*Aim:* Only the lines from the one containing "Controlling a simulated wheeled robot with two" through the one containing "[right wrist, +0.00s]" are to be copied, exactly and with both ends kept.

(Robot trajectory data)
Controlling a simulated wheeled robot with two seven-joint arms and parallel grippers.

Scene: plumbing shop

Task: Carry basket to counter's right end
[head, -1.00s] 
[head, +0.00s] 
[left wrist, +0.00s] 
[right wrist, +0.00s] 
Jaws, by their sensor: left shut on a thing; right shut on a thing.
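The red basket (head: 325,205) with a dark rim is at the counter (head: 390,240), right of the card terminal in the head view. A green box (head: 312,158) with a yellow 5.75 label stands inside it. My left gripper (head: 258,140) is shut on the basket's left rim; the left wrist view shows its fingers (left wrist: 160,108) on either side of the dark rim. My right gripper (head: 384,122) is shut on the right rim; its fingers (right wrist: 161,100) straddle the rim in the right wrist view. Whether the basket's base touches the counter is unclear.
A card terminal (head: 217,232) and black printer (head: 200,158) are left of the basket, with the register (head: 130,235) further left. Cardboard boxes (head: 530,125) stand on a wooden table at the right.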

==

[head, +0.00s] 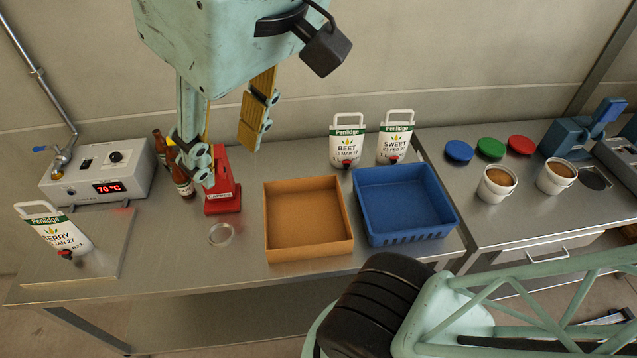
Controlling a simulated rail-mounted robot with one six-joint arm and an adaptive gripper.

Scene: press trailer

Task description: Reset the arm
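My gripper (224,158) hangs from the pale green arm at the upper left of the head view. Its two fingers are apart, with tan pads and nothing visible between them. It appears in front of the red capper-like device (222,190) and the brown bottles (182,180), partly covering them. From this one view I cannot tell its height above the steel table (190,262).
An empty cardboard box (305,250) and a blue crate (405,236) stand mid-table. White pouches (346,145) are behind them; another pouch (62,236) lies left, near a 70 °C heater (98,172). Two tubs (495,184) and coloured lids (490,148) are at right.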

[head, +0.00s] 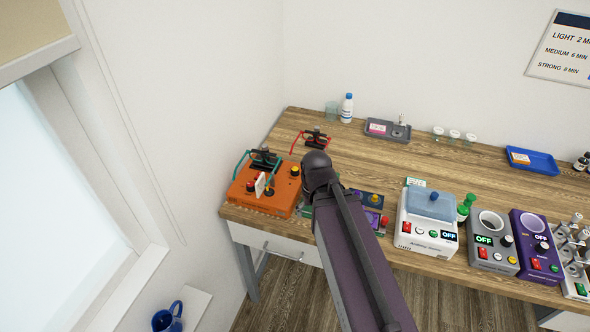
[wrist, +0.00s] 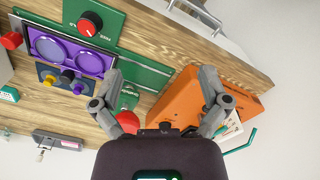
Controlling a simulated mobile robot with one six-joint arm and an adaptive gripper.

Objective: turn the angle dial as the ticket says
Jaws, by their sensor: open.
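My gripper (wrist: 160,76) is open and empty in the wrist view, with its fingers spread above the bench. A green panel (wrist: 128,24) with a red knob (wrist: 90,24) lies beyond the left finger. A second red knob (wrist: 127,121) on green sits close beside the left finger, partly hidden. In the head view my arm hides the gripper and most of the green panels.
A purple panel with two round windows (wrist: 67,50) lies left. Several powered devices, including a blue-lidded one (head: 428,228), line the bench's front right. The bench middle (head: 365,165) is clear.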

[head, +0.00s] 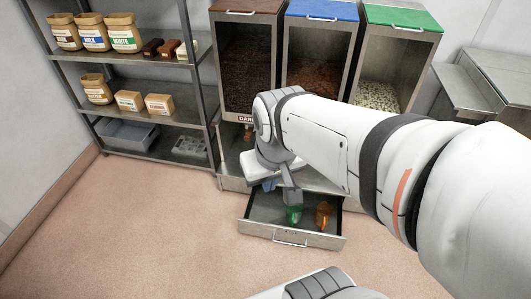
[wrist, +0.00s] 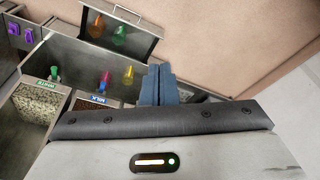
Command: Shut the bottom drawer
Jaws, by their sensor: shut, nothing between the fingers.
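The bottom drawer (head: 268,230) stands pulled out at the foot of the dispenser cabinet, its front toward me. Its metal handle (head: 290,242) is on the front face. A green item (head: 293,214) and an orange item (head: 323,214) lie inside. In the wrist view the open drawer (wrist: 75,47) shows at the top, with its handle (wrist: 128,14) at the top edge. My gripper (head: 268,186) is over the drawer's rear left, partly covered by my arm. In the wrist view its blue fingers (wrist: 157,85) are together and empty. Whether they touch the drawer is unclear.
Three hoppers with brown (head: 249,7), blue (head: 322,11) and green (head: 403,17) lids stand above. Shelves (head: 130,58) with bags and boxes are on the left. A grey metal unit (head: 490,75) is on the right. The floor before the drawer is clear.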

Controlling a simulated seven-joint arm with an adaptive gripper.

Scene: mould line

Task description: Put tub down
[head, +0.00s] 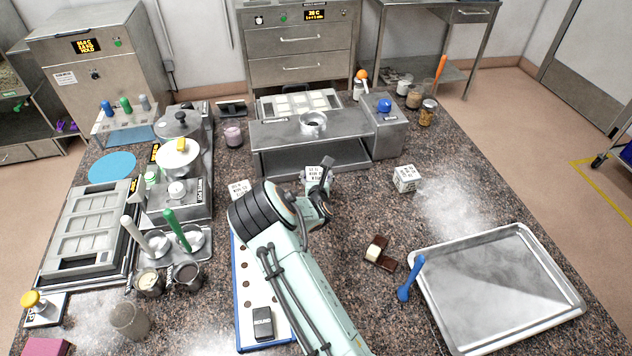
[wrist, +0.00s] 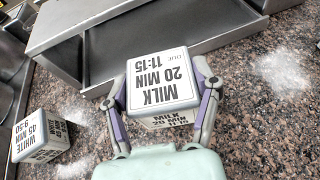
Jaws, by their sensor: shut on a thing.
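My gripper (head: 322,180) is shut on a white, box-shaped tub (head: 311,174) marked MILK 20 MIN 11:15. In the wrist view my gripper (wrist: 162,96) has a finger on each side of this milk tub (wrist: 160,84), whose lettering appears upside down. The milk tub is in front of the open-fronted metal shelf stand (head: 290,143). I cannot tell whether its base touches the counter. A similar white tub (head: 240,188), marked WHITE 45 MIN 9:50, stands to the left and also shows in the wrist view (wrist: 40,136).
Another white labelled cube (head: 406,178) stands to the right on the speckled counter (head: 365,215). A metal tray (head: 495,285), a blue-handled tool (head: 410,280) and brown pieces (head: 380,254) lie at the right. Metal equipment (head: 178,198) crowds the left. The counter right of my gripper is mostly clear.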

* * *

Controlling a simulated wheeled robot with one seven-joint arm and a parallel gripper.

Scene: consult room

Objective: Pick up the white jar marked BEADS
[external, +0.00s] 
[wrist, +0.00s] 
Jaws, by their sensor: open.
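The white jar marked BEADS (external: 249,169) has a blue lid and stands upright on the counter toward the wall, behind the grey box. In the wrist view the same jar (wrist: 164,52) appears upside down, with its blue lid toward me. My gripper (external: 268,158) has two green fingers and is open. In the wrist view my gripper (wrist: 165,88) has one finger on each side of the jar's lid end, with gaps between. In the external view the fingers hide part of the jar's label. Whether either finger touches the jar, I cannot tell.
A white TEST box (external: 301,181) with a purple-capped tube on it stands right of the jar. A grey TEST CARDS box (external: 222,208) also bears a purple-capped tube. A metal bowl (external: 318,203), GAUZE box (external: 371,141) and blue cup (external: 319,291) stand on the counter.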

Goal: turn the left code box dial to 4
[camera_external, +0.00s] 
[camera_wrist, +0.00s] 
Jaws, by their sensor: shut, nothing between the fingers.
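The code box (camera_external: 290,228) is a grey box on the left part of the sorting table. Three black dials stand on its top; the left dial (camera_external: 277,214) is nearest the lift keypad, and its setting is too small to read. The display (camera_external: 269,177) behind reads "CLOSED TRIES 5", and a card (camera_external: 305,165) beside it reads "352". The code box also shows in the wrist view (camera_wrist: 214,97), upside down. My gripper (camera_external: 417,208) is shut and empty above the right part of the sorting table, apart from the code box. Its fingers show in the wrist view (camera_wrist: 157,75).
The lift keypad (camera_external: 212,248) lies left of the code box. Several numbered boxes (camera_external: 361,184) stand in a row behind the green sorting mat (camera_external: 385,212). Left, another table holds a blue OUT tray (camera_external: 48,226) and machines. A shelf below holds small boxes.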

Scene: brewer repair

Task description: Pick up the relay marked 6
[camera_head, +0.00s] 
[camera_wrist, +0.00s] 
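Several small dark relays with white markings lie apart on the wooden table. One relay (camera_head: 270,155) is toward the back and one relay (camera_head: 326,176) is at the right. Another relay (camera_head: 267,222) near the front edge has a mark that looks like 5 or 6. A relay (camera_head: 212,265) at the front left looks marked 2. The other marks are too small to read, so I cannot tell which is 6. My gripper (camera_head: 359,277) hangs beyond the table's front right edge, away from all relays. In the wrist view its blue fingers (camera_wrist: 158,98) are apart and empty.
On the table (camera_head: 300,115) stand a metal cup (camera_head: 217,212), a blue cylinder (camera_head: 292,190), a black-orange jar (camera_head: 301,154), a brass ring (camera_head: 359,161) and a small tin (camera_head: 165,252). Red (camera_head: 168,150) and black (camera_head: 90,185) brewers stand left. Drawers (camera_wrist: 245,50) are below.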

*Complete answer:*
Controlling a simulated wheeled robot with two seven-joint arms and parallel grippers.

Scene: plumbing shop

Task: Carry basket to counter's right end
[head, -1.00s] 
[head, +0.00s] 
[left wrist, +0.00s] 
[right wrist, +0.00s] 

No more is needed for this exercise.